Perhaps more importantly is the influence of progressivism on American politics. According to this philosophy, not only is individualism suspect but is rejected as a modus vivendi within a democratic republic. Communitarianism – the absolute right and authority of the community – and especially the disadvantaged - has become pervasive.
The country is not led by the President but by identity groups – gays, blacks, women, and Hispanics – and by reformist organizations. Leadership at all levels is subsumed within the overall righteousness of the cause. We all must fight climate change, racial discrimination, capitalist excess, white privilege, and Europeanism. Individual power is ipso facto corrupted, anti-progressive, and damaging to progressive reform.

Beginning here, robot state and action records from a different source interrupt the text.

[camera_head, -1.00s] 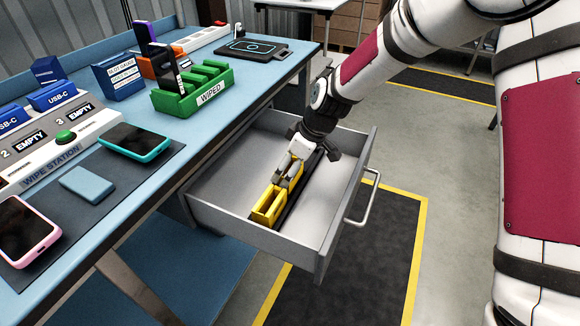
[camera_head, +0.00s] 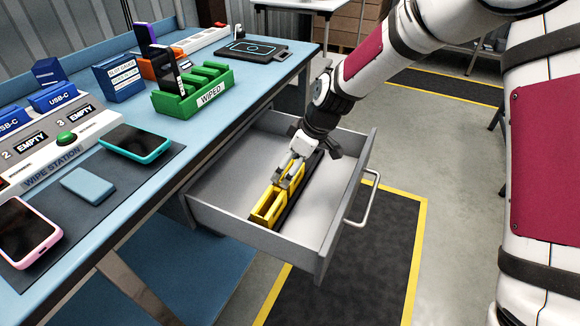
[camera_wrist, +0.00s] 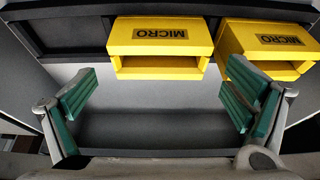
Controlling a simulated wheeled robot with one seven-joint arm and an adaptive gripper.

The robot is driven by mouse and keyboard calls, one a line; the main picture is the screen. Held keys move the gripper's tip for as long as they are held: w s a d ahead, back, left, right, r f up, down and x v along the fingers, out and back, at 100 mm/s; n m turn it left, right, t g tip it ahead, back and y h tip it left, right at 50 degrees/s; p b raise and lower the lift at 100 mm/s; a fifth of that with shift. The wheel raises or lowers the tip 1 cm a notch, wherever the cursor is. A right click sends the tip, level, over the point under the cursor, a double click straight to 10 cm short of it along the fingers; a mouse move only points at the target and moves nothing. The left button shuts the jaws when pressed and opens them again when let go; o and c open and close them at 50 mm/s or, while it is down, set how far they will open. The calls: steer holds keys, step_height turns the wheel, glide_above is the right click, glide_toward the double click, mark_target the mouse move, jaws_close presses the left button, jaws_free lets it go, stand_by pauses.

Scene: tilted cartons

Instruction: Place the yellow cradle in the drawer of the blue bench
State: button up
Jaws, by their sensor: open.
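The drawer (camera_head: 250,236) of the blue bench (camera_head: 228,112) is pulled open. Yellow cradle parts (camera_head: 266,209) stand in it along a dark tray. The wrist view shows two yellow pieces marked MICRO side by side, one in the middle (camera_wrist: 160,63) and one at the right (camera_wrist: 262,68). My gripper (camera_head: 287,179) is inside the drawer, low over the far part of the yellow row, and hides some of it. In the wrist view my gripper (camera_wrist: 160,92) has its green-padded fingers wide apart with nothing between them, just short of the middle yellow piece.
The dark tray (camera_wrist: 75,38) has empty slots left of the yellow pieces in the wrist view. The drawer front with its handle (camera_head: 362,203) stands to the right. A green WIPED rack (camera_head: 195,97), phones and a wipe station (camera_head: 60,150) are on the bench top.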

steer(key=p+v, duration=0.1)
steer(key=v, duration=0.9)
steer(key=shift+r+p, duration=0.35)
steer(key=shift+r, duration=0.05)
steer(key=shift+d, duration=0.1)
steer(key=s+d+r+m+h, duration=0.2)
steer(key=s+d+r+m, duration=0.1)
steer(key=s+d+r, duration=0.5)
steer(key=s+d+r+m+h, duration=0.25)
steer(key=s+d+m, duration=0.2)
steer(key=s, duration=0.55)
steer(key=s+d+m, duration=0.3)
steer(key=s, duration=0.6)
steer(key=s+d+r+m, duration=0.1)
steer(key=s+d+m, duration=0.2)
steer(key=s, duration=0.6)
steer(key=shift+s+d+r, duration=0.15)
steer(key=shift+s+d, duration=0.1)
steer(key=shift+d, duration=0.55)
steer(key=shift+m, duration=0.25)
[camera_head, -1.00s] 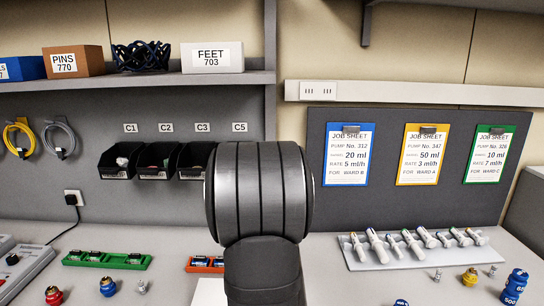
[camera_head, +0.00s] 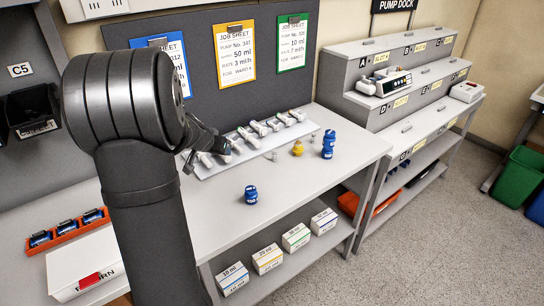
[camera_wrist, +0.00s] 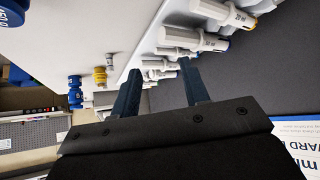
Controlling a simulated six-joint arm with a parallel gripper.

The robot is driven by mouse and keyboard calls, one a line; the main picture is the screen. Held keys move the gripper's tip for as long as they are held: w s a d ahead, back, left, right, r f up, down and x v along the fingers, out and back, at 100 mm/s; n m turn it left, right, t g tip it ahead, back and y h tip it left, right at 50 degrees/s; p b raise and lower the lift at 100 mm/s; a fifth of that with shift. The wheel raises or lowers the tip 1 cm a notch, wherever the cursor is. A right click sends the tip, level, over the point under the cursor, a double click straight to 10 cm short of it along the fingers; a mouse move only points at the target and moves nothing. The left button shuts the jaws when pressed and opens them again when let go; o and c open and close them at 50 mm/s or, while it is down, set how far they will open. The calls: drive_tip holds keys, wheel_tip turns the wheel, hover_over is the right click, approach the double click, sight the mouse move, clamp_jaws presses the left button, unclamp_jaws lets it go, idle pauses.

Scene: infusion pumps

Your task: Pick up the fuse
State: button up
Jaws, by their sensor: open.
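I cannot pick out a thing that is clearly the fuse. Small silver pieces, one of them a small silver piece (camera_head: 273,156), stand on the bench near the white syringe tray (camera_head: 207,171), too small to identify. My gripper (camera_wrist: 160,66) is open, with two dark fingers apart and nothing visibly held between them. In the head view its end (camera_head: 218,150) is over the tray's left part, partly hidden by my arm. White syringes (camera_wrist: 194,39) lie close beyond the fingers in the wrist view, which is strongly tilted.
A blue knobbed piece (camera_head: 251,194), a yellow one (camera_head: 297,148) and a blue stack (camera_head: 328,144) stand on the bench. An orange rack (camera_head: 68,233) and a white box (camera_head: 80,272) are at left. The stepped pump dock (camera_head: 345,62) is at right.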

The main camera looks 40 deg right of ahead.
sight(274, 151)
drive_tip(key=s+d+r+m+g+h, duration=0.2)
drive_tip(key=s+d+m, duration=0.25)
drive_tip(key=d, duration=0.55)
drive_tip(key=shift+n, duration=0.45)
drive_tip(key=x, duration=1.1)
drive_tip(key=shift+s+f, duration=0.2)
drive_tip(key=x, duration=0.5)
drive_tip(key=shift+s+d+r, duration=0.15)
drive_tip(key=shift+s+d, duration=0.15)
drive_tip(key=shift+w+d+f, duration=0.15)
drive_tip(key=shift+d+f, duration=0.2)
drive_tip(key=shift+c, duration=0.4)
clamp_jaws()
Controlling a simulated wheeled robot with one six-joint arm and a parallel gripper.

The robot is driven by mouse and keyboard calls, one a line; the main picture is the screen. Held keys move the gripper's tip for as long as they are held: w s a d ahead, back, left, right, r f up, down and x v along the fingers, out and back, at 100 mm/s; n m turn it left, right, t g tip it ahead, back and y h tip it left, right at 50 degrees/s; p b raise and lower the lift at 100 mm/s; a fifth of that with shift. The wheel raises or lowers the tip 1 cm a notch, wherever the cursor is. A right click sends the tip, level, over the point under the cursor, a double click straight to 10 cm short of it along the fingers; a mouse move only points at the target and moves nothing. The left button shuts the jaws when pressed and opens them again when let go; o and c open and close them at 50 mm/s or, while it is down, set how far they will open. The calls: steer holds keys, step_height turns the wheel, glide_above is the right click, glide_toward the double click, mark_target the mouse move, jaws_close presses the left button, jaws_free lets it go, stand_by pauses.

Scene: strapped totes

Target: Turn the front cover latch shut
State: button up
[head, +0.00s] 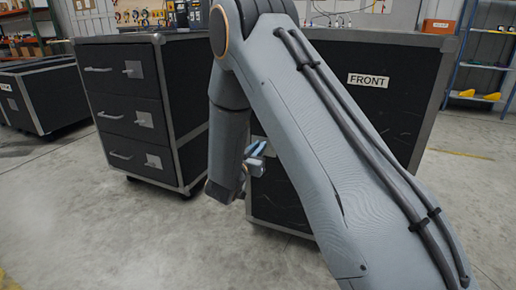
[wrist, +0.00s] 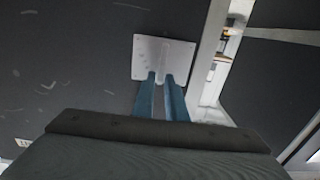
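The black case marked FRONT (head: 400,115) stands behind my arm in the head view. In the wrist view, the latch's pale square plate (wrist: 145,60) sits on the black cover, near its pale metal edge. The slim latch handle (wrist: 164,52) runs up the plate, in line with the fingertips. My gripper (wrist: 161,77) has two blue fingers a narrow gap apart, their tips over the plate's lower part. Whether they press on the handle is not clear. In the head view, my gripper (head: 256,150) is close to the case front, and my arm hides most of the latch.
A black drawer cabinet (head: 122,121) with several handles and square latch plates stands left of the case. Another black case (head: 50,98) stands at the far left. Blue shelving (head: 486,62) stands at the right. The grey floor (head: 95,225) in front is clear.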

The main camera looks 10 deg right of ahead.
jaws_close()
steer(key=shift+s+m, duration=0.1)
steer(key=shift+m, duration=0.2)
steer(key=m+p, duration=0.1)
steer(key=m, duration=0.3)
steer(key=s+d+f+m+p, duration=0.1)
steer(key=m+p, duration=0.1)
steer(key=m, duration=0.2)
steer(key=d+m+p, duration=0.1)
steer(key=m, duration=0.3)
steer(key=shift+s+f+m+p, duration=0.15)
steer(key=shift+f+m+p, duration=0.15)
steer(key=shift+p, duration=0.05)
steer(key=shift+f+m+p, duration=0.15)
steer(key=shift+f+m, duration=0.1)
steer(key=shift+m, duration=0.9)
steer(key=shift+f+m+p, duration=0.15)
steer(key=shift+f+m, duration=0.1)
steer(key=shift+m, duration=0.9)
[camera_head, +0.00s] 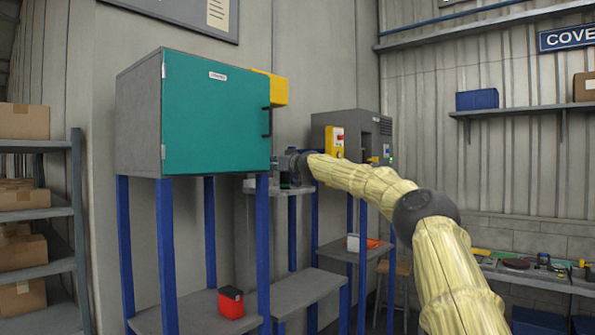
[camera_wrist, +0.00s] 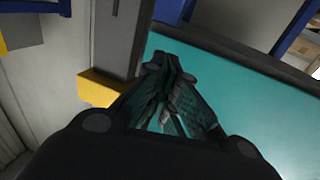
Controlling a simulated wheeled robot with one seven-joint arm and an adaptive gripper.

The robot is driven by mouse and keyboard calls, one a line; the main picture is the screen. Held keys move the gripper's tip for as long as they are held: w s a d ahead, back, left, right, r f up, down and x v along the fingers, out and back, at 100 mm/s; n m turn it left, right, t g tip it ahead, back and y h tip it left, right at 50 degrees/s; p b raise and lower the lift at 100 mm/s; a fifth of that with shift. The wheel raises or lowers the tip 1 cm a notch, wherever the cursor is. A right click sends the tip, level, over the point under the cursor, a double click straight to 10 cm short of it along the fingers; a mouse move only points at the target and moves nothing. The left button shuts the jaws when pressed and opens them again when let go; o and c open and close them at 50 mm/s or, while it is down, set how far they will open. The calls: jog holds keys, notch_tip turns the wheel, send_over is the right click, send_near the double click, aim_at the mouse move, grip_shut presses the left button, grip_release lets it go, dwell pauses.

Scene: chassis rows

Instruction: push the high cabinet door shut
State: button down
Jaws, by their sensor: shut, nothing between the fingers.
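The high cabinet (camera_head: 138,118) is a grey box on blue legs. Its teal door (camera_head: 215,115) faces me, with a small white label near the top and a dark handle (camera_head: 266,122) on the right side. I cannot tell whether a gap remains between door and cabinet. My gripper (camera_head: 278,165) is by the door's lower right corner, partly hidden at its tip. In the wrist view my gripper (camera_wrist: 165,70) has its fingers together and empty, in front of the teal door surface (camera_wrist: 245,120). Contact with the door is not clear.
A yellow box (camera_head: 279,89) sticks out behind the door's right edge. A grey machine (camera_head: 375,130) stands farther right. A red box (camera_head: 231,303) sits on the low shelf under the cabinet. A shelf rack (camera_head: 77,200) with cartons stands at the left.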

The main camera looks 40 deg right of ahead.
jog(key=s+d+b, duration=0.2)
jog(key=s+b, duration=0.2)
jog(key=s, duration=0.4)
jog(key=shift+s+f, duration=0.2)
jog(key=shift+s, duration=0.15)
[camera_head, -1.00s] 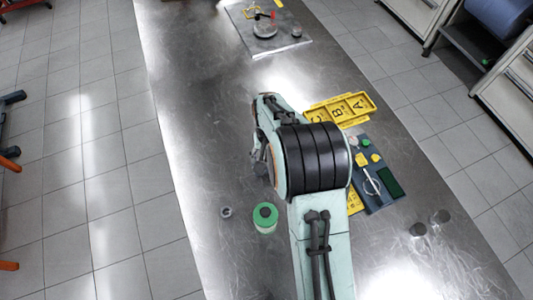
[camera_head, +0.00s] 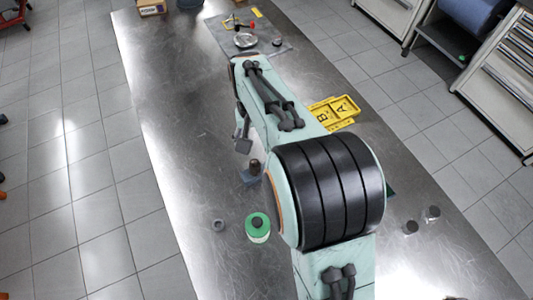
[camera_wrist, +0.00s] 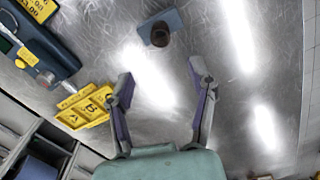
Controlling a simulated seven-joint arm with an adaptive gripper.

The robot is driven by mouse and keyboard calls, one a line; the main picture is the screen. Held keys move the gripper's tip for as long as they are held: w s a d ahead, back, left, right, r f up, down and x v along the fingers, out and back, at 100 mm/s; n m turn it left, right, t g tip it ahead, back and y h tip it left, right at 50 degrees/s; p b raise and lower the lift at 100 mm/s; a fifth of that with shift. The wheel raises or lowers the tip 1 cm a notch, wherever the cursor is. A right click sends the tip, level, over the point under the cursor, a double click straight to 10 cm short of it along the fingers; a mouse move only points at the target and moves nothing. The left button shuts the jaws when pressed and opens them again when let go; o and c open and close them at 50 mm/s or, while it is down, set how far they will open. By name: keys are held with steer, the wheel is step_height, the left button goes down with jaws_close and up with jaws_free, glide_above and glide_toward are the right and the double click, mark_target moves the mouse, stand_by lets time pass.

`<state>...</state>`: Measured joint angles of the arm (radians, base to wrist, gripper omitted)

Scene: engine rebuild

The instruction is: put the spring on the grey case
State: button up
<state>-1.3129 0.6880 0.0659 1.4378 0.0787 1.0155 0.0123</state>
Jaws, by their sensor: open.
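A small blue-grey block (camera_head: 249,178) with a dark brown cylinder (camera_head: 255,165) on it stands on the bench left of my forearm. Both also show in the wrist view, the block (camera_wrist: 173,18) and the cylinder (camera_wrist: 160,35), beyond my fingertips. I cannot tell for sure whether these are the grey case and the spring. No coil shows clearly. My gripper (camera_wrist: 161,75) is open and empty, its fingers above bare metal. In the head view my gripper (camera_head: 242,142) is partly hidden by the arm, on the far side of the block.
A green-topped roll (camera_head: 258,228) and a small grey ring (camera_head: 218,225) lie nearer. A yellow lettered tray (camera_head: 335,112) and a dark tool tray (camera_wrist: 40,52) lie to the right. Two small metal cylinders (camera_head: 411,227) stand at right.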

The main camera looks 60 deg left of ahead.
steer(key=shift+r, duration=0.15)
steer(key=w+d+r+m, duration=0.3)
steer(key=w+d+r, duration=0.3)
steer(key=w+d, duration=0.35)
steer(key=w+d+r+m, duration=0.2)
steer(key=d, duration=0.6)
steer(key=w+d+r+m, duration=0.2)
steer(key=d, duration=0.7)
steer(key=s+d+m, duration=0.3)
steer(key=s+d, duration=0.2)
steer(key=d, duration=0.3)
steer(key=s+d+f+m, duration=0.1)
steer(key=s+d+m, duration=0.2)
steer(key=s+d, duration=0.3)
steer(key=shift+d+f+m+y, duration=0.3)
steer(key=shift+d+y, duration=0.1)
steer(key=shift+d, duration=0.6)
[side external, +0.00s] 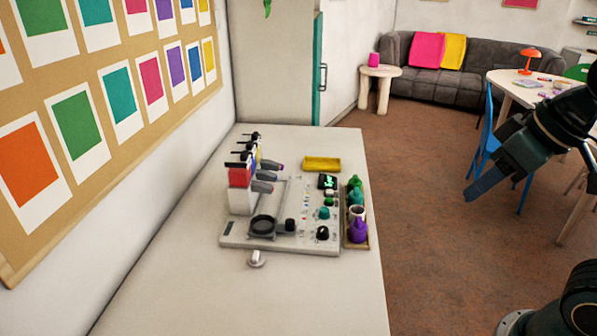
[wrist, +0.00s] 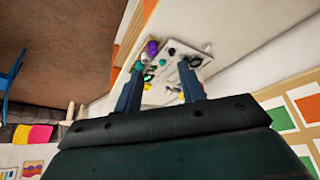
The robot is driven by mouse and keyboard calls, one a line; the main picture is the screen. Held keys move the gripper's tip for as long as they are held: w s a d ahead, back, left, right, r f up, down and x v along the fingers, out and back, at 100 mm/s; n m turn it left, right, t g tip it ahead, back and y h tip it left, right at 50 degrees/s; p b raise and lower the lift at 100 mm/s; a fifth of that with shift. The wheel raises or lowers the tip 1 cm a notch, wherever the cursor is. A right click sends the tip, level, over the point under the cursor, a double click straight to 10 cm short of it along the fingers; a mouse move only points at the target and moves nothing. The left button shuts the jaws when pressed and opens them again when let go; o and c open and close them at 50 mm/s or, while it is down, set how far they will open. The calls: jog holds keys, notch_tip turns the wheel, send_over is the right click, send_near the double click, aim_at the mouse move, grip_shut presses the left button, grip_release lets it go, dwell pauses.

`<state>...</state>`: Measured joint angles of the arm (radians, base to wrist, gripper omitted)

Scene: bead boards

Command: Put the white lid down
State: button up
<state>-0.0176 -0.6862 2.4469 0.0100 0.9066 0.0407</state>
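A white upright block (side external: 242,202) stands at the left front of the pale bead board (side external: 310,242), with red, blue and yellow ones behind it. I take it to carry the white lid, but its edges are too small to tell the lid's exact position. The board also shows in the wrist view (wrist: 176,72), far off beyond the fingers. My gripper (side external: 478,190) is in the air to the right of the table, well apart from the board. In the wrist view my gripper (wrist: 160,88) has its two blue fingers apart, with nothing held between them.
A small pale knob-like piece (side external: 256,259) lies in front. The table's front (side external: 300,305) is clear.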

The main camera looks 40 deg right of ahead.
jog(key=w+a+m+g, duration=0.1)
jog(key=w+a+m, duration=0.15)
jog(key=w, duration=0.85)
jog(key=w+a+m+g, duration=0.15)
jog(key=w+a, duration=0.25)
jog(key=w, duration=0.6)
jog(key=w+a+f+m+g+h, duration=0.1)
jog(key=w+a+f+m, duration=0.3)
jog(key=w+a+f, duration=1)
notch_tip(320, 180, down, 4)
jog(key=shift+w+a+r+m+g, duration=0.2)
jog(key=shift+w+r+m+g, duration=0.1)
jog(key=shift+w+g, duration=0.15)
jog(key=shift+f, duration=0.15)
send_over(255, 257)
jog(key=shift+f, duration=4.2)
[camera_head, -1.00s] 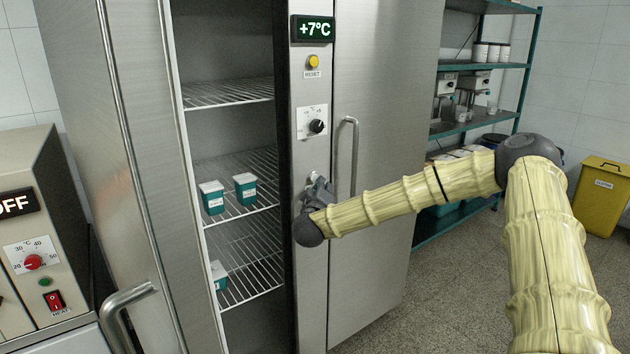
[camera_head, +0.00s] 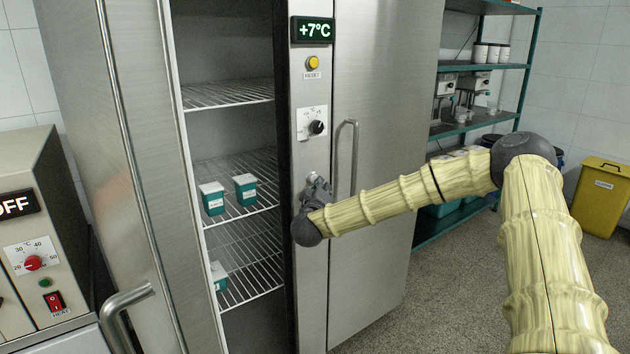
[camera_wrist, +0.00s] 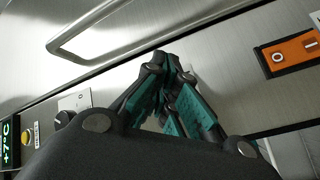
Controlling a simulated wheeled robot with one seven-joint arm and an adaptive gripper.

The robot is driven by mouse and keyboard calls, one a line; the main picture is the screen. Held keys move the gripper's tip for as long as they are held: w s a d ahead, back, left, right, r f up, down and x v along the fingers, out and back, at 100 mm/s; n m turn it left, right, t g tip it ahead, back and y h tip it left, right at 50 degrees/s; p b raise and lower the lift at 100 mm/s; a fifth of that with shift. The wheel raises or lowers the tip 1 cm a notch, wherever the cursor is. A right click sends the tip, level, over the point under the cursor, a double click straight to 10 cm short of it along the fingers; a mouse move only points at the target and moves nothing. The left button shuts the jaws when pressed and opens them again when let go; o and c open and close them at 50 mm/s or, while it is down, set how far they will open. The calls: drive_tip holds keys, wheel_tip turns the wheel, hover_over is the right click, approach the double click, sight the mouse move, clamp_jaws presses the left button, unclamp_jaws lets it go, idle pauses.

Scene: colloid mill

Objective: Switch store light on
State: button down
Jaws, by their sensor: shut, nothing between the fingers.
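The cold store (camera_head: 365,100) is a steel cabinet. Its left door stands open on a dim inside with wire shelves. An orange switch plate (camera_wrist: 290,52) marked O and I is at the right edge of the wrist view, partly cut off; I cannot tell which way it is set. I cannot see this plate in the head view. My gripper (camera_head: 318,186) is at the cabinet's front panel, below the dial. In the wrist view, my gripper (camera_wrist: 166,58) has its fingertips together and empty, to the left of the orange plate; contact with the panel is unclear.
A green +7°C display (camera_head: 313,29), a yellow reset button (camera_head: 313,62) and a black dial (camera_head: 316,127) sit above my gripper. A vertical door handle (camera_head: 347,155) is close on its right. Teal tubs (camera_head: 212,197) stand on the shelves. A heater unit (camera_head: 35,260) is at left.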

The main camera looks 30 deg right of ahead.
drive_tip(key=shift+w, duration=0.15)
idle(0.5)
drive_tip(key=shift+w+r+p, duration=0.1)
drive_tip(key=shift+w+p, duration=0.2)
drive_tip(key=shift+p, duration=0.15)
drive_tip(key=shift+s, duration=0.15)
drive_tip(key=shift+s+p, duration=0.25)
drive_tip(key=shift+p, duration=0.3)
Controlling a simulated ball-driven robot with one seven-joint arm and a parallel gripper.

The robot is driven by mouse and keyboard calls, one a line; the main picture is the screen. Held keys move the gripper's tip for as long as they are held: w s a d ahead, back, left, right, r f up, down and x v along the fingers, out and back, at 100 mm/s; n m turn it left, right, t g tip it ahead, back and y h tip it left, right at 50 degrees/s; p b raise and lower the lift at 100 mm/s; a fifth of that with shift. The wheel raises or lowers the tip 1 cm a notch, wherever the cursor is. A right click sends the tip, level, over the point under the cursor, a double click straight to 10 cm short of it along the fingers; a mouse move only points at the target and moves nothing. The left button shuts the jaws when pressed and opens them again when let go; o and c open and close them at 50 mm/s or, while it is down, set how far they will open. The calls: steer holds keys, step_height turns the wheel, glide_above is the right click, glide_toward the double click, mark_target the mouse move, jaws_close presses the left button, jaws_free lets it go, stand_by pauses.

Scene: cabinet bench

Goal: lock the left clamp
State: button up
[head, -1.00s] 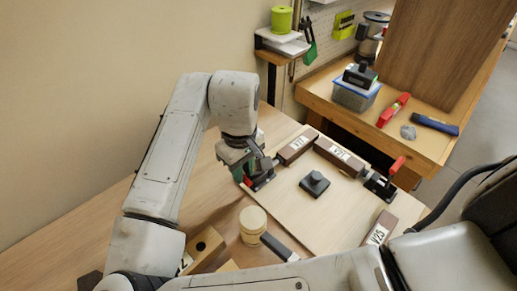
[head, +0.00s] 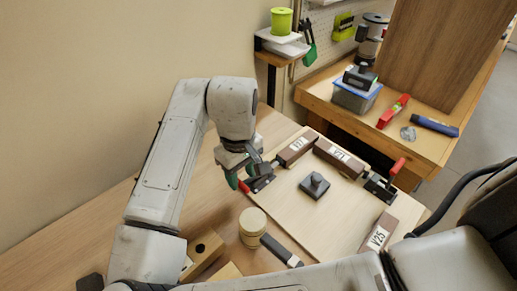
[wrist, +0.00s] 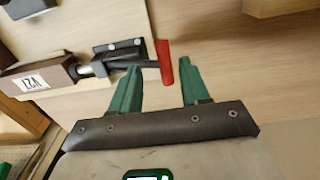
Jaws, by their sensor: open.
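The left clamp (head: 263,179) is a dark toggle clamp at the left edge of the pale board (head: 322,217), with a red-tipped handle (head: 244,186) that sticks out to the left. In the wrist view the clamp's dark metal body (wrist: 122,50) is at upper left, and the red handle grip (wrist: 165,62) shows in the gap between my fingertips. My gripper (head: 240,176) is open beside the handle, with green fingers apart; it also shows in the wrist view (wrist: 159,66). I cannot tell whether a finger touches the handle. My gripper partly hides the clamp in the head view.
A right clamp (head: 378,187) with a raised red handle stands at the board's right. Labelled brown blocks (head: 338,159) line the board's edges, and a dark knobbed block (head: 314,186) sits on it. A round wooden piece (head: 252,227) and a dark-handled tool (head: 282,250) lie in front.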

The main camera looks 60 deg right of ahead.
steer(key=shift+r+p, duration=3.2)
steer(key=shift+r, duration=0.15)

If Joe Biden were somehow to suddenly exhibit the physical courage of Churchill, the patriotic nationalism of de Gaulle, the cultural authority of Louis XIV, or the imperial purpose of Putin, he would be impeached by his own party – a traitor to inclusivity, diversity, and social harmony and captive to macho individualistic ambition.
Worse, President Biden is a weak, desperately overmatched, timorous President who in his long career in the Congress and White House has been known only as a follower, a willing compromiser, a dutiful caretaker of Delaware’s parochial interests and a quiet, unseen Vice President. Not in his or anyone else’s wildest imagination could he ever be a great man.
Worst of all there are no great men in the wings, no pretenders to the throne, no charismatic leaders or political visionaries. The democracy envisioned by the Founding Fathers - one of rugged individualism within a community context – has been deformed and corrupted by Alexander Hamilton’s worst nightmare, the co-opting of the Republic by the masses.
It is no wonder, and certainly no surprise, that Joe Biden is in the White House at this moment in America’s history. He may or may not last out his term, but if he does not, the country can be sure of only one thing – the accession of similarly dutiful, ambitious politicians with no particular courage, brilliance, or insight.
A sorry state indeed for a once respected and powerful nation.